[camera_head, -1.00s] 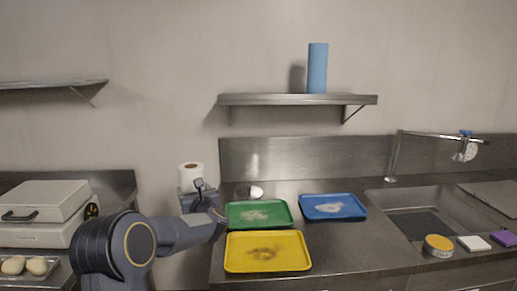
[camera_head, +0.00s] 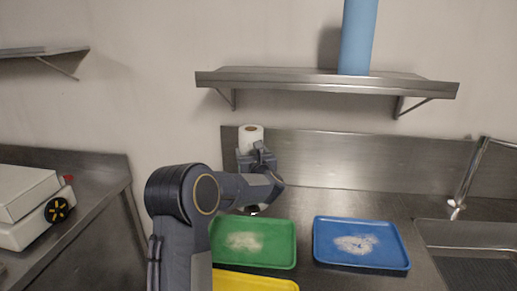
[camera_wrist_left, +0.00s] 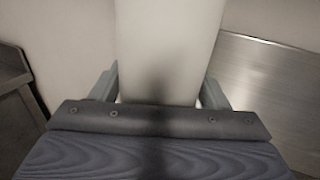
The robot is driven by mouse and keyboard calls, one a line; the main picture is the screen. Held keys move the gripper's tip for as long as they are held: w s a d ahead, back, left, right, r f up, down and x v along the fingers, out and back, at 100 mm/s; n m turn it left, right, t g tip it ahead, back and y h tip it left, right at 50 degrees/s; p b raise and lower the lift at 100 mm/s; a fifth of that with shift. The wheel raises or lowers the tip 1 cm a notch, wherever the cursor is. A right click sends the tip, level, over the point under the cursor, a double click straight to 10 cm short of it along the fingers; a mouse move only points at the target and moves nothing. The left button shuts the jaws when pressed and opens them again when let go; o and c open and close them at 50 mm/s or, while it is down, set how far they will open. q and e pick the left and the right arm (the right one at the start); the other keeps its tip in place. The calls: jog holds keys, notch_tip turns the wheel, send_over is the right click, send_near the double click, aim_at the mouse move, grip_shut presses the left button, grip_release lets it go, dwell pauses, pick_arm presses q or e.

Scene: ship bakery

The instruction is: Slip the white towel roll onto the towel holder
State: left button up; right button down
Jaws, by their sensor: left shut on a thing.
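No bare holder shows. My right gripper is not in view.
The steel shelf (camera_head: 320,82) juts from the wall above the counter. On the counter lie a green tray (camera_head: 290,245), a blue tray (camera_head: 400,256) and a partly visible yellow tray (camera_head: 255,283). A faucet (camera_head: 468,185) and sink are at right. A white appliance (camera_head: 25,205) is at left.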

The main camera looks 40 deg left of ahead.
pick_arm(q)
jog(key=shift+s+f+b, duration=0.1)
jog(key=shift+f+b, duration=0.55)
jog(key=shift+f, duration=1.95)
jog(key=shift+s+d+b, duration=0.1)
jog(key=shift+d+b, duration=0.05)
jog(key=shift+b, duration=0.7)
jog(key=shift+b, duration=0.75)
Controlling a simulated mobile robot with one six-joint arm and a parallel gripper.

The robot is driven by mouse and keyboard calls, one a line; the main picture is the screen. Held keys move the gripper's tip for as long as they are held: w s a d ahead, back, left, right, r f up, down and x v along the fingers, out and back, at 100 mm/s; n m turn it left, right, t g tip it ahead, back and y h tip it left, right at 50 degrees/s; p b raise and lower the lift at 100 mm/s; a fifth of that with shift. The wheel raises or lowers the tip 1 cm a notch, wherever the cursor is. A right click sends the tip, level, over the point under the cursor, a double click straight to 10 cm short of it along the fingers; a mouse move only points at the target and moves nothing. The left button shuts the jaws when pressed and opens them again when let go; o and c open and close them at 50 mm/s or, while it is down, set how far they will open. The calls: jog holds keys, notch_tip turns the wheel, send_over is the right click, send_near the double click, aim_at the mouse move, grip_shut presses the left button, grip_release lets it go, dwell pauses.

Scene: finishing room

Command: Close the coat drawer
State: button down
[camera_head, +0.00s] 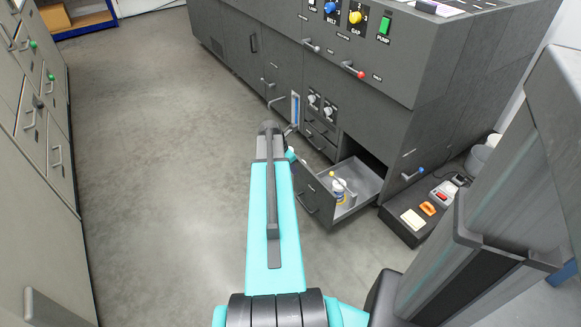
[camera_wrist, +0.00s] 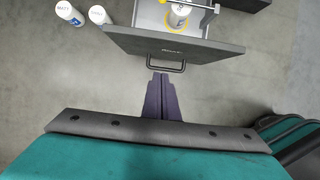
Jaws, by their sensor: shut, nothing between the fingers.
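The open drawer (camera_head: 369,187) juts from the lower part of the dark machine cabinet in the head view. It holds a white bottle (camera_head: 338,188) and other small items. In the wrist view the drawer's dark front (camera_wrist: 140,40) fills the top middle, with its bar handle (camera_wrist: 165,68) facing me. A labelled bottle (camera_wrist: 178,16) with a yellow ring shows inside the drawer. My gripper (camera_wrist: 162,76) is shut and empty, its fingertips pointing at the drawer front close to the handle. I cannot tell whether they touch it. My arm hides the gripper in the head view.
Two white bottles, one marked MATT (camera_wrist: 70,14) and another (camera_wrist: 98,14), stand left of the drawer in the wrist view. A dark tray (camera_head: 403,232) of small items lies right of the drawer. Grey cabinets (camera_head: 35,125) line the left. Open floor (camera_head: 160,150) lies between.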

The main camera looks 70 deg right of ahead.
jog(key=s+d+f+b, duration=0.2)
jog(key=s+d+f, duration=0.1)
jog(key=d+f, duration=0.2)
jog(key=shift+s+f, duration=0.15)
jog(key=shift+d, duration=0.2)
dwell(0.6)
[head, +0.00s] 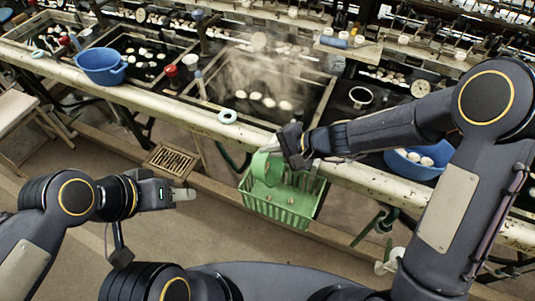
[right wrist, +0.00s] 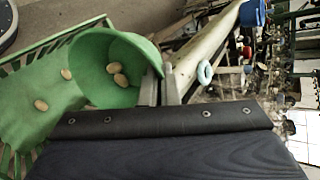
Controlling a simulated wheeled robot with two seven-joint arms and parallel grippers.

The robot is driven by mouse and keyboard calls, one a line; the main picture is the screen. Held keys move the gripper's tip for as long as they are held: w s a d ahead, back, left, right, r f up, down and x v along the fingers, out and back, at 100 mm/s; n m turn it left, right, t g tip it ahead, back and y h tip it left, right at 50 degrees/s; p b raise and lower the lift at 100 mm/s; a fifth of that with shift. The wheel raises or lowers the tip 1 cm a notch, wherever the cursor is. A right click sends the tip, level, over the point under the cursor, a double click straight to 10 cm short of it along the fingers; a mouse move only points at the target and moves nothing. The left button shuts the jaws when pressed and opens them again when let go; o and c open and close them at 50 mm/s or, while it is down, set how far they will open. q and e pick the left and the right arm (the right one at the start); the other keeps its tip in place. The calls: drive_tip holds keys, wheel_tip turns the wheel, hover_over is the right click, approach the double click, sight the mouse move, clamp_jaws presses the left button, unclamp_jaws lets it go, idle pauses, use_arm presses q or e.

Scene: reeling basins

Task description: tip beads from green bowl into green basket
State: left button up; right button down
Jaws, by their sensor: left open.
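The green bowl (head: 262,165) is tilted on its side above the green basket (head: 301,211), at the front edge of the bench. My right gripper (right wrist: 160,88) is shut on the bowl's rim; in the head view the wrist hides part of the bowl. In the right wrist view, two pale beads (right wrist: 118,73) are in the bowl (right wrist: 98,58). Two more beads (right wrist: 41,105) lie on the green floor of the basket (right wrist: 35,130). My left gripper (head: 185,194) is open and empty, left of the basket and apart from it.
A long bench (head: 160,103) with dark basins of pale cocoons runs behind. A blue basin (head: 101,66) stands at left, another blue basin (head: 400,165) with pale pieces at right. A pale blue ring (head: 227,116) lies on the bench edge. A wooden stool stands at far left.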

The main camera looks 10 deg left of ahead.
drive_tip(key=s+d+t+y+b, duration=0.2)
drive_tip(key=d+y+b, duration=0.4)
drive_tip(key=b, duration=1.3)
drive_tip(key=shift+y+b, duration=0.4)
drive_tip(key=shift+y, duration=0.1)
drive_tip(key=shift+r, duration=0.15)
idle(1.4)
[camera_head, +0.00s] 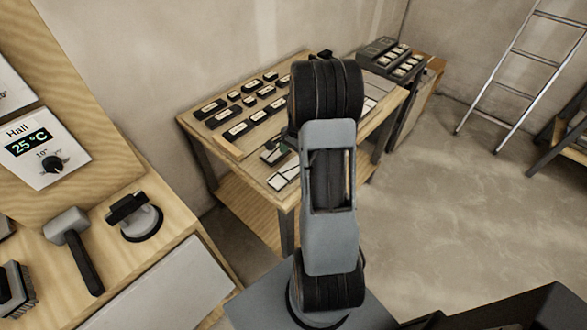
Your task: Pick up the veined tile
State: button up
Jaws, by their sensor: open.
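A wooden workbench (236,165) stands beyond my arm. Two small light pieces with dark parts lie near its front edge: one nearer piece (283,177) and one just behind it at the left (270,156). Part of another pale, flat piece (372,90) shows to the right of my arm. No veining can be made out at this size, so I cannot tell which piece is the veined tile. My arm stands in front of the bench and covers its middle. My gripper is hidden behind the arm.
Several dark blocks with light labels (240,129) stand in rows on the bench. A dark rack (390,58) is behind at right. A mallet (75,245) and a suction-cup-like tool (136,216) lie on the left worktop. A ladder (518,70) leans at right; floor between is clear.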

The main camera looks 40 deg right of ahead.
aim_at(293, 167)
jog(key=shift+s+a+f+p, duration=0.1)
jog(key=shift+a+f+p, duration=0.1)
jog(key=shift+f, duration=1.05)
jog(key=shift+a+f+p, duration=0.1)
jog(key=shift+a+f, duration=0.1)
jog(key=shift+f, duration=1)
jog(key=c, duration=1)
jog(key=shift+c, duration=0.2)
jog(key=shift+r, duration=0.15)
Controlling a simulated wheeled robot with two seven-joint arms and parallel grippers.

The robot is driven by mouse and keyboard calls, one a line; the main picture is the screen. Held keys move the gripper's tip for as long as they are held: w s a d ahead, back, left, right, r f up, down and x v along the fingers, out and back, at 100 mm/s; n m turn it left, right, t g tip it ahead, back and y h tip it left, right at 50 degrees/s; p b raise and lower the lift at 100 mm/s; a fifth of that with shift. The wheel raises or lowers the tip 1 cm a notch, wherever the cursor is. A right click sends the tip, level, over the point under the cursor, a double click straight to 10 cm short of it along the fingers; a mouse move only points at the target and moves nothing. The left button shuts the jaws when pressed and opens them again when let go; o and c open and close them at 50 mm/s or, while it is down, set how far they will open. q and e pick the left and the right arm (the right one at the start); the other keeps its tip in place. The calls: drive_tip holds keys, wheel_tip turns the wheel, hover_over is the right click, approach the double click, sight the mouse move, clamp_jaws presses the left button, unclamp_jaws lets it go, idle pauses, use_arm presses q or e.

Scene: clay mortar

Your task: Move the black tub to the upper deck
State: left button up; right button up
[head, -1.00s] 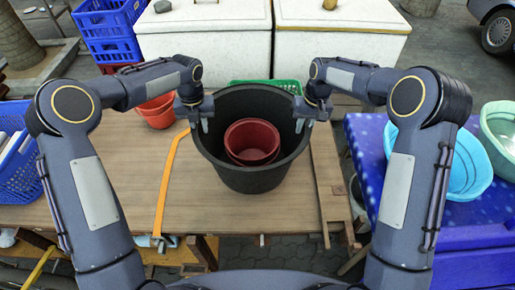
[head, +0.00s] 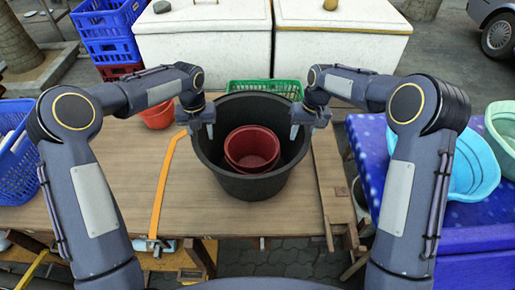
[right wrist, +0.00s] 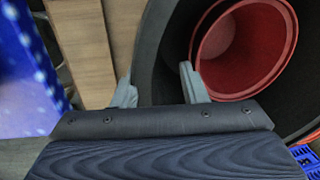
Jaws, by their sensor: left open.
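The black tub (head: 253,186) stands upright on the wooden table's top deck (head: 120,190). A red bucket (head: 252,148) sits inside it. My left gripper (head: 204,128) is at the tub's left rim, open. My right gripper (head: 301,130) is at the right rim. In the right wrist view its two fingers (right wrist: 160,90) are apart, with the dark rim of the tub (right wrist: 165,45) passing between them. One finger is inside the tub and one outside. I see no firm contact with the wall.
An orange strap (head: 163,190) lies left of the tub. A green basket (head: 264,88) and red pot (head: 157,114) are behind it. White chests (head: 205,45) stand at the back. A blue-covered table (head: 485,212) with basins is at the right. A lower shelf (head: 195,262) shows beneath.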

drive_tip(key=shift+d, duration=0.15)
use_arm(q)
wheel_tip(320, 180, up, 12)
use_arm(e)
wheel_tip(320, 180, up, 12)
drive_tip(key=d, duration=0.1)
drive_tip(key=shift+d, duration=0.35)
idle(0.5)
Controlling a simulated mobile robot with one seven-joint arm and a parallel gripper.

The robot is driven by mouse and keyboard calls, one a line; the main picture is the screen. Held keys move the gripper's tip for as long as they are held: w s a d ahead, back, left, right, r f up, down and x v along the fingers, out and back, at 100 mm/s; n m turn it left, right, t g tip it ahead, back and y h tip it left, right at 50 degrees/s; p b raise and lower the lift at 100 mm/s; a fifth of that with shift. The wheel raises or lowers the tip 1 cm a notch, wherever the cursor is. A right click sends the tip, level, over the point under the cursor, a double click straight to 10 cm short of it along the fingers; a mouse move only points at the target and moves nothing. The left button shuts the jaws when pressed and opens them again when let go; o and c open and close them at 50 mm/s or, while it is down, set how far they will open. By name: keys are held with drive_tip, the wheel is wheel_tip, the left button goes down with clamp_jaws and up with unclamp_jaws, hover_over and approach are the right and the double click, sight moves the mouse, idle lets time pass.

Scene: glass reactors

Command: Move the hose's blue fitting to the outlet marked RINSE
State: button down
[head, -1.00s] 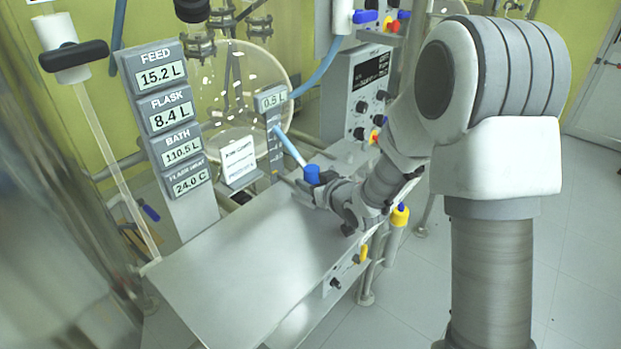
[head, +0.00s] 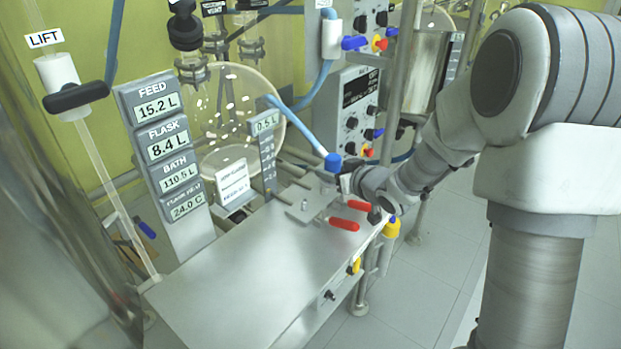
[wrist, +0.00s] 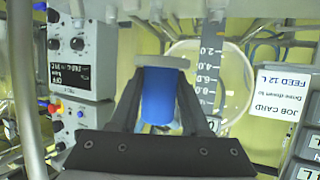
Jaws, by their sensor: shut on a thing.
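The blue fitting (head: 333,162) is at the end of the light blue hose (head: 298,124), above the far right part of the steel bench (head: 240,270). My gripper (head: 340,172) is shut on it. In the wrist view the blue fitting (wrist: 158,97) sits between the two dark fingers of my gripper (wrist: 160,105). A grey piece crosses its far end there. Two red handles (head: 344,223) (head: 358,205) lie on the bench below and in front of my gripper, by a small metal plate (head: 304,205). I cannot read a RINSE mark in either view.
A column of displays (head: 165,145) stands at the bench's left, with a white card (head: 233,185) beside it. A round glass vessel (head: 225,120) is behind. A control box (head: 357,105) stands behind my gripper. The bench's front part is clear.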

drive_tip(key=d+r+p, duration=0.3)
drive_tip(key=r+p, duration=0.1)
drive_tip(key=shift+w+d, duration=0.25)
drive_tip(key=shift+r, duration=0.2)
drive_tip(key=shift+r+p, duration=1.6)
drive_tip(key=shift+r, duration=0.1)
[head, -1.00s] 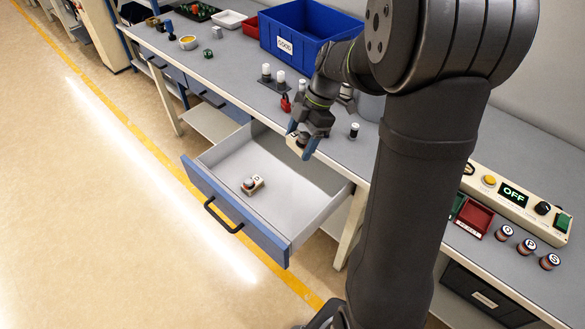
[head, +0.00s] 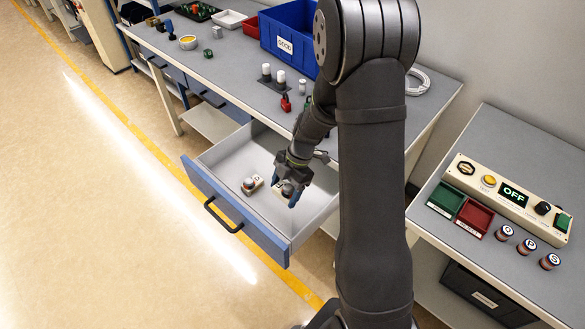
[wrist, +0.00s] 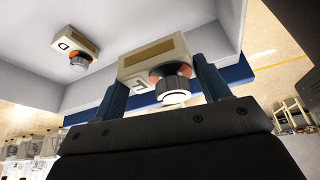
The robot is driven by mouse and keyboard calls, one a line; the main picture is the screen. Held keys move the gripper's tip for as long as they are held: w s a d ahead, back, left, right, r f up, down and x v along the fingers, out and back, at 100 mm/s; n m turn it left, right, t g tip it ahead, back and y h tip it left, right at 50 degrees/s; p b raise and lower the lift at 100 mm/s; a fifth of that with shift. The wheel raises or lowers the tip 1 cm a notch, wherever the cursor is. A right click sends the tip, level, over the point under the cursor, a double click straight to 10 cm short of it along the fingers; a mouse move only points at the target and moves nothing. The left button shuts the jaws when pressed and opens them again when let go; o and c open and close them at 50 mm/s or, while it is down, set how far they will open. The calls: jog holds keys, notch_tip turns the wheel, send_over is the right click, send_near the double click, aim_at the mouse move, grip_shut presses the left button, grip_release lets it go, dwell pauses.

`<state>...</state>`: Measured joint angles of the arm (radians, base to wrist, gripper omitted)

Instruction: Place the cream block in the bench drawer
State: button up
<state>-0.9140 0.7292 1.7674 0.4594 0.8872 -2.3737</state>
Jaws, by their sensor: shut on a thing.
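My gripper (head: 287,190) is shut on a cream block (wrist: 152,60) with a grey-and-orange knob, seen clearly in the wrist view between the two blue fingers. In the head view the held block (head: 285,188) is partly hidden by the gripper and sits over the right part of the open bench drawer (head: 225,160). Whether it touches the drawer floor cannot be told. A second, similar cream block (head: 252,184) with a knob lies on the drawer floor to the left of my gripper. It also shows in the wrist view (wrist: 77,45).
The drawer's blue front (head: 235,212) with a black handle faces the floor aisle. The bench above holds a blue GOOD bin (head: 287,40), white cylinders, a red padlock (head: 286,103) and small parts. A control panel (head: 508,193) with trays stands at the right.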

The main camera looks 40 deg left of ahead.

+===+

Objective: Tally how many lines of the material contain the word "joint". The answer must be the number and nothing else.

Response below: 5